Sometimes those great moments can come out of frustration
Or a pop aesthetic. Some sort of nous.
Was there any particular performance that blew you away in the early days?
There was a lot of emphasis in the early days on being stage wise. Not just performance, but fashion – it was really part and parcel of the whole thing. We would have sets built – people came to see a bit more of an event to a degree. I remember one time I was meant to be dressed up as a jester and be carried on in this cardboard box and the idea was that I would jump out like a jack in the box. This was pretty spectacular because I had flour that would also come out and under the lights in rehearsal it looked pretty good. On the night, the crew carried me out but they put the box the wrong way so when I jumped up I didn’t see the crowd, I saw harry.
What about as a punter?

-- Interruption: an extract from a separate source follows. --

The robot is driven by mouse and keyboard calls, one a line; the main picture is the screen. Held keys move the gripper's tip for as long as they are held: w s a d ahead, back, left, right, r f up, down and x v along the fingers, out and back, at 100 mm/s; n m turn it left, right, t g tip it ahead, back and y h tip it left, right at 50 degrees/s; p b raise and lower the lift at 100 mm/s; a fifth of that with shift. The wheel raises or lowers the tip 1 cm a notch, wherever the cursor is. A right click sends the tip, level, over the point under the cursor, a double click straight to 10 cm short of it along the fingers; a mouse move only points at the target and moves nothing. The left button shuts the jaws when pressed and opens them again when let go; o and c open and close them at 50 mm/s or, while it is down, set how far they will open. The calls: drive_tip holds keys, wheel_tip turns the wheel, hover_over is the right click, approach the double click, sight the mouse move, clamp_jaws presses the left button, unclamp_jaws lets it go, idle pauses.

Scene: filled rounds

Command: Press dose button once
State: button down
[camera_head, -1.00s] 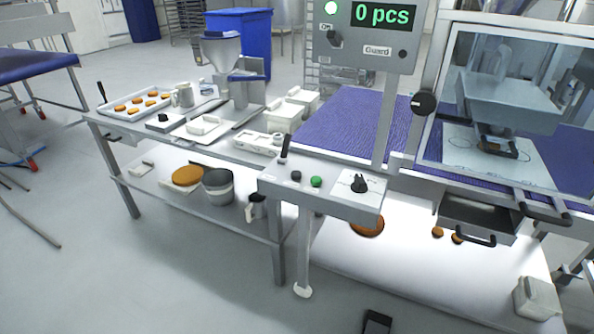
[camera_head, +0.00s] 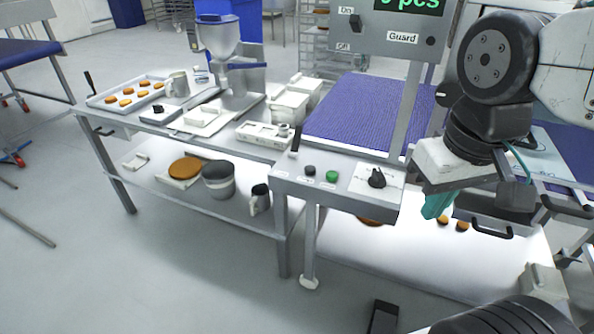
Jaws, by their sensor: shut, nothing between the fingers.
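A grey control box (camera_head: 335,195) stands at the front of the machine. On its top are a black button (camera_head: 309,170), a green button (camera_head: 332,176) and a black rotary knob (camera_head: 377,178) on a white plate. Their labels are too small to read, so I cannot tell which is the dose button. A small dark-topped block (camera_head: 160,109) lies on the left table near the funnel machine (camera_head: 222,50). My gripper (camera_head: 434,207), with teal fingers, is shut and empty. It points downward, right of the control box and apart from the buttons.
An upright black-handled lever (camera_head: 295,138) rises at the control box's left edge. A grey post carries the display panel (camera_head: 390,30) with a switch and Guard label. A purple belt (camera_head: 350,115) lies behind. The steel table (camera_head: 150,125) holds a biscuit tray (camera_head: 95,101) and white containers.

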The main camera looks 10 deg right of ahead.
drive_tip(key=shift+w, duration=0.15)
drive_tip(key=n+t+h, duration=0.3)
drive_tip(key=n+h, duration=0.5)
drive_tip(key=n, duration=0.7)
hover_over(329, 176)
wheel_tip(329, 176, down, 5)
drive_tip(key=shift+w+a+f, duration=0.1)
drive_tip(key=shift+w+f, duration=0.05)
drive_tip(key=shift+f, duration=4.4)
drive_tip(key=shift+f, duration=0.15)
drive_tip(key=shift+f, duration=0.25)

Who was the best band you saw?
So many New Zealand ones. I never got to Mollet Street which was Al Park’s club. The Hip Singles used to play there I think and they were really influential to me.
Venues are pretty important for bands to grow – how is Christchurch placed now post-earthquake do you think?
There’s a few now – It’s a shame that Al’s Bar doesn’t exist – but there are a few; Blue Smoke, The Ferry mead, the Foundry. It was looking pretty bleak for a while, but it’s better now. Christchurch is so unrecognisable now, it’s a new city.
What do you get inspired by now?
I’d have to say, love. We were thinking about returning to London, but ‘Why does Love’ just went mental and we stayed to do an album. If Victoria started the 80s for us, then Why Does Love did the same through the 90s.
But I love being in Christchurch. I love touring too. But I love being here.
What’s on your radar for what you want to do next?
Last lockdown we didn’t do a show for three months. Touring again will be great. I get so excited about it, there were so many cancellations from last year. All the summer concert series just got rolled over, but we just want to get out and play. When it does kick back in, it’ll be great. Dance Exponents will be doing a 40 year old tour next year. Victoria came out June 1982 – so yeah, it’s 40 years old.